In managing my own organization, I would definitely apply the principles of counselling as it carries with a lot of benefits and advantages that owners and employers like myself, can certainly benefit from. Some of these benefits include an increase in the productivity level and efficiency of my employees.
In my business, I have experienced employees who perform under the standards that I have set for my company. I noticed that this certain group of employees rarely go to work on time and rarely finish work on time which disrupts the work cycle of other employees belonging to their department. From the owner’s or employer’s perspective, the bad performance of this group of employees indeed indicates a higher cost in terms of compensation, utilities and other operational expenses. Since they come to the office at a later time and end work at a much later time, they are utilizing electricity and other company utilities which further increases the cost of my company’s operational expenses.
Also, I noticed that other staffs are slowly mimicking the wrong ways of this group of employees which also decreased the productivity and efficiency level of other employees.
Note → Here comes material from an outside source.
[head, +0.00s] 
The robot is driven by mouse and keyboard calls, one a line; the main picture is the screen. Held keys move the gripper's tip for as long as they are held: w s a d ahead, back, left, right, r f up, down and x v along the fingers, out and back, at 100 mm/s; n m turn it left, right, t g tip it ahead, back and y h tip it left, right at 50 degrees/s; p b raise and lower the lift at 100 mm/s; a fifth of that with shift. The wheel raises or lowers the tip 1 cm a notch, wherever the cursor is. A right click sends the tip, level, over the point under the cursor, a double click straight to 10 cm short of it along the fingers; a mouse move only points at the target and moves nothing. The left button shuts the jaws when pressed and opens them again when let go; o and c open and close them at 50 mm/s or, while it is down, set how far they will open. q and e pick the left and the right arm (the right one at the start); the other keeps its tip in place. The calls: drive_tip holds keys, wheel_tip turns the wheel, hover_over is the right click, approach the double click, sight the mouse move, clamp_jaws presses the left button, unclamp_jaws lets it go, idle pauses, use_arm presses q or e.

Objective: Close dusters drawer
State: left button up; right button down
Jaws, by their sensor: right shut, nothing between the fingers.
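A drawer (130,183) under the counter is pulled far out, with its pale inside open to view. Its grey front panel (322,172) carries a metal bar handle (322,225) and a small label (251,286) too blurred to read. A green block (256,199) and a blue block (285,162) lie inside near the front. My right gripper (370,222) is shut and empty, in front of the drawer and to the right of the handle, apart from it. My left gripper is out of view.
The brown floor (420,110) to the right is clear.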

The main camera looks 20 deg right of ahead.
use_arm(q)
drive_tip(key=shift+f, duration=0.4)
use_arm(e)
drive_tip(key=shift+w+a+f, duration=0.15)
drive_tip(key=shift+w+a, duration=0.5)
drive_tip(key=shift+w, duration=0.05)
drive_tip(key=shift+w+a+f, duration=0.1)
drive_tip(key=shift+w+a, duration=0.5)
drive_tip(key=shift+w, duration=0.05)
This little workplace issue that I encountered within my own organization indeed challenged me to come up with an effective solution to correct these employees’ misbehaviours.
That’s when I decided to apply and utilize the principles of counselling within the organization. With the aim of finding out the reasons why this particular group of employees is underperforming, I found out and understood that they are quite dissatisfied with their jobs since they have been doing the same thing over and over again for the past 7 years. Hence, through the help of counselling, I was able to identify the problem and find an effective and practical way to solve it.